If you are planning a short-term stay in Leiden (under three years), renting is your best option. After all, rental contracts can easily be altered and you are spared the inconvenience of arranging major repairs or maintenance, and the risk of not being able to sell the property before your departure back home. There are many options for renting a property in the private sector in the Leiden area, which include fully furnished and unfurnished houses.
Depending on your personal situation, our preferred partners Tweelwonen and Eigen Haard Oegstgeest can be of assistance in finding you a suitable home.
Finding a suitable home for you and your family is not easy if you are not knowledgeable of the local market. As an expat, you will require several conditions in the tenancy agreement, for instance, a diplomatic clause which enables you to end a contract. Our brokers will ensure that your contract will not contain any conditions that do not fit your personal situation. A full English translation of the contract will also be supplied.
If you plan to rent a house, it may be useful to be aware of the following facts:
- You will pay rent in advance on a monthly basis.
- A month’s worth deposit is common. Some landlords require two months rent as a deposit. The deposit will be refunded as soon as possible, after the lease has been ended. The preferred partners can also assist you in arranging the refund of the deposit to your account.
- A real estate agent will generally ask a fee of a month's rent plus 21% VAT.
- Major maintenance is the responsibility of the house-owner, minor repairs are your own responsibility.
It is also possible to rent short stay houses or apartments: all expenses are included or will be included after our partners have negotiated with your landlord.
This means that you will only pay one monthly amount which covers all expenses such as utilities, internet, TV and local taxes.
Tweelwonen and Eigen Haard are companies that have proven to be professional and successful in the expat market. Many expats have found a home through our partners and have been assisted with all the details concerning renting a home in Leiden and surrounding areas.
Several international companies work exclusively with these partners because of their high level of service and professionalism.
When you become a house-owner in the Netherlands, you are entitled to claim certain financial benefits. If the house which you have bought is your primary residence, your mortgage (hypotheek) interest payments will be subject to tax deductions and even the expenses for the notarial deed etc. are tax deductible. Moreover, if you rent a house and your employer pays the rent or contributes to it, this is taxed as a benefit. If you are considering buying a house, it is advisable to meet with a mortgage advisor at your bank or an agency first, in order to make a realistic estimate of the price class which is most suitable in your particular situation.

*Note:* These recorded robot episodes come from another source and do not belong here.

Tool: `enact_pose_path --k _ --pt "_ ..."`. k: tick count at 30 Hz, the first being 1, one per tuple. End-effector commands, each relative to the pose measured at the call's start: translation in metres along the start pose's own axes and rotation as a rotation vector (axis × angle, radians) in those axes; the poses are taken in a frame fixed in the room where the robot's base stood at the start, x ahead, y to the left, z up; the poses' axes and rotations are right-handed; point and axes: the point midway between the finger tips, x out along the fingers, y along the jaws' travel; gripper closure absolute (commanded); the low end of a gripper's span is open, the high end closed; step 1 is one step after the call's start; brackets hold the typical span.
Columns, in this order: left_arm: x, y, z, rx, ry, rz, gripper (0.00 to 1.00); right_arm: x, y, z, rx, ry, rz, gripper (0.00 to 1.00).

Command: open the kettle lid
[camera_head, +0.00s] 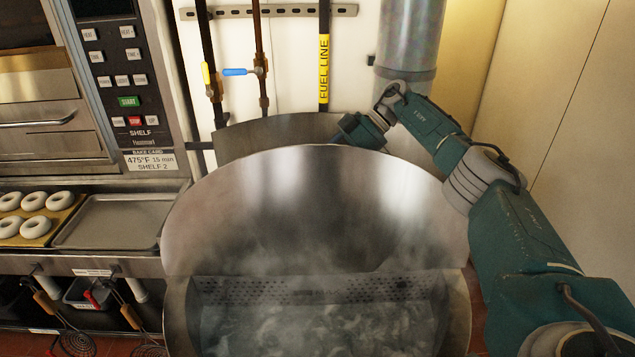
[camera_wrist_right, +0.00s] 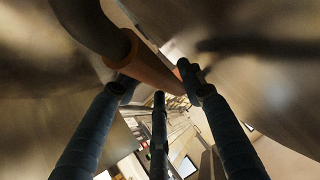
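The kettle lid (camera_head: 310,200) is a large brushed-metal sheet, raised and tilted back behind the steaming kettle (camera_head: 458,315). Pale, blurred shapes show in the cloudy water. My right arm reaches around the lid's right side. My right gripper (camera_head: 362,131) is at the lid's upper back edge, its fingers partly hidden there. In the right wrist view, my right gripper's fingers (camera_wrist_right: 158,85) are spread apart and open. An orange handle (camera_wrist_right: 150,66) on a dark curved bar lies across their tips; I cannot tell how firmly they touch it. My left gripper is not in view.
At left, an oven control panel (camera_head: 125,75) stands above a counter with an empty tray (camera_head: 115,222) and a board of several pale bagels (camera_head: 33,202). Pipes with valves (camera_head: 237,72) and a fuel line (camera_head: 324,70) run behind. Wire skimmers (camera_head: 77,343) hang below.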

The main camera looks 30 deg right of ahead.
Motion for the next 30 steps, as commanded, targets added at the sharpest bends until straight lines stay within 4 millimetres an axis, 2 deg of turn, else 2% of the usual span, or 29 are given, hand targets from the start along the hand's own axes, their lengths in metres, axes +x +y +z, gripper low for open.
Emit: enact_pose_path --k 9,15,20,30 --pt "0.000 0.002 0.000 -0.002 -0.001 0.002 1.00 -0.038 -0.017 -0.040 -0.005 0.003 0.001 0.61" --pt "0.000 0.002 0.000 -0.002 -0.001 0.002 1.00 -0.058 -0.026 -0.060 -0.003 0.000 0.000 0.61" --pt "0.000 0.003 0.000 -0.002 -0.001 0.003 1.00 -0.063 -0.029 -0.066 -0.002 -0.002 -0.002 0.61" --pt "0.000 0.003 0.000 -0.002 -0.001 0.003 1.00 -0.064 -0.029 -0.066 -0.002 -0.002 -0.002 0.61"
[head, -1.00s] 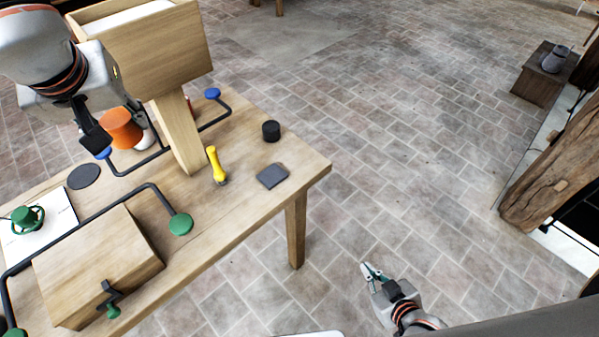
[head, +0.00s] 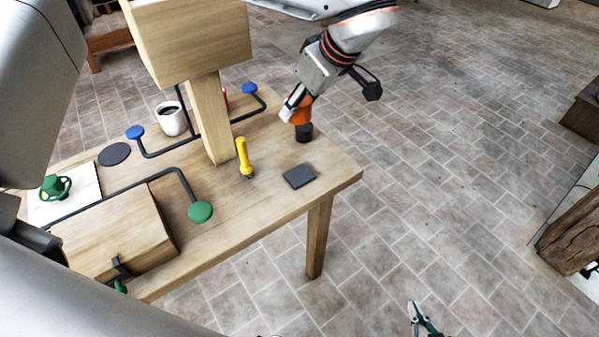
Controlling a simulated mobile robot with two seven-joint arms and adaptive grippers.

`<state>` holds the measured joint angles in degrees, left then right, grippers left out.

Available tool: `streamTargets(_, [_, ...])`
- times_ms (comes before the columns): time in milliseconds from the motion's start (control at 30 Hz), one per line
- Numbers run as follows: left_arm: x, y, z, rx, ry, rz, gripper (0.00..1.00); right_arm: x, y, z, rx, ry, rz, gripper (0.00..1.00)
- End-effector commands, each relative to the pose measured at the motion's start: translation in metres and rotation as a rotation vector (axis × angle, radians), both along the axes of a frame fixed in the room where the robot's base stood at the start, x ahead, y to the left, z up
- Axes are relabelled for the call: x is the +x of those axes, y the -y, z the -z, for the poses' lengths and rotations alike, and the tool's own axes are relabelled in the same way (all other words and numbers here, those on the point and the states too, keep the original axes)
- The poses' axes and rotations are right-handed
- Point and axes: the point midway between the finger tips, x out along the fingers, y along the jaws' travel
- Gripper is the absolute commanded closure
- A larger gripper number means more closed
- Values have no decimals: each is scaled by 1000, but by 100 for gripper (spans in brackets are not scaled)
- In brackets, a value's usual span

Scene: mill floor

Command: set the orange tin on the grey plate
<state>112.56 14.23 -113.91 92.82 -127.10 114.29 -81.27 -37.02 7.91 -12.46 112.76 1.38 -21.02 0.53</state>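The orange tin (head: 302,114) is between the fingers of my left gripper (head: 297,106), whose arm reaches over from the top. The gripper looks shut on the tin and partly hides it. The tin appears just above or in front of a black cylinder (head: 304,136); I cannot tell whether they touch. The square grey plate (head: 299,176) lies bare near the table's right edge, nearer than the tin. My right gripper (head: 421,318) is low at the bottom right, open and empty over the floor, with its arm cut off by the frame.
On the wooden table (head: 235,210), a yellow-handled tool (head: 244,158) stands left of the plate. A wooden post (head: 212,120) carries a box. Also there are a white mug (head: 171,118), a dark round disc (head: 114,153), black bars with coloured knobs and a wooden block (head: 115,235).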

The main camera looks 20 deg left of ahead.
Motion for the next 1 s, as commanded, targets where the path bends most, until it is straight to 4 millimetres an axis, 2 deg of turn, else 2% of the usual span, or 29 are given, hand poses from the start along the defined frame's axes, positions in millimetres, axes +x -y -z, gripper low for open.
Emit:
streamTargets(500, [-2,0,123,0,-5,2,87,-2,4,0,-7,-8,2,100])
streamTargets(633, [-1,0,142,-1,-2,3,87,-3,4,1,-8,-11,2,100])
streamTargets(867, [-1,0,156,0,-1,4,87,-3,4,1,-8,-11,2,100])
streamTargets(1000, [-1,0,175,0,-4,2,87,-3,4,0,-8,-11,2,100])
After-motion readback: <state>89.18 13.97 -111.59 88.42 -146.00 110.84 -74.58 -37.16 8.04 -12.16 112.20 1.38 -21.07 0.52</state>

You can contact the real estate agent to keep you informed of suitable properties which are for sale, to arrange viewings and for practical advice. A real estate broker’s commission will usually lie between 1 and 2% of the purchase price, plus VAT (BTW).
When buying a house, it is important to be aware of the following facts:
- For properties advertised as KK (buyer costs, kosten koper), you will be obliged to pay the additional expenses such as the services of an estate agent, transfer costs etc. On average these expenses will comprise approximately 6% of the house price. If a house is advertised as "vrij op naam", this means that all expenses are included in the price. This is only the case when it concerns a newly built house.
- During your negotiations for buying a house, the seller's estate agent is still permitted to receive other parties for a viewing of the house. The estate agent will generally act in the best interest of the seller, bear this in mind. You may protect your interests by hiring one of our preferred partners.
- Base the price which you are willing to pay for a house on the market value of the property, not the asking price. Make sure your proposition for a price is made, subject to the condition that you will be able to arrange financing within a certain period of time. The written agreement is known as the Presale Agreement/Contract of Sale and signed by both the buyer and seller of the property . You are allowed a 3 -day cooling-off period during which you may still withdraw from the agreement. When this period has expired, you may risk a penalty of 10% of the asking price if you pull out of the agreement.
- Banks may lend you a sum of money the equivalent of up to five times your annual salary if you meet the following conditions:
- You have a valid residence permit.
- You have lived in the Netherlands for at least five years.
- If self-employed, you are able to produce your company's financial records of the last three years and you are able to prove future potential earnings.
- You will find a wide variety of mortgages (hypotheken) on offer, however, for an expat it is advisable to do your homework and consult with friends or family for recommendations in order to choose the ideal format.
- When it comes to the actual purchase of a house, you will be asked to provide a property valuation report (taxatierapport), which is usually arranged by a valuer (taxateur) who will charge a fee.To conclude the sale, both parties must sign a transfer contract (akte van levering). Generally, this contract will be in Dutch, therefore it is advisable to arrange for an interpreter in advance if you feel this is necessary.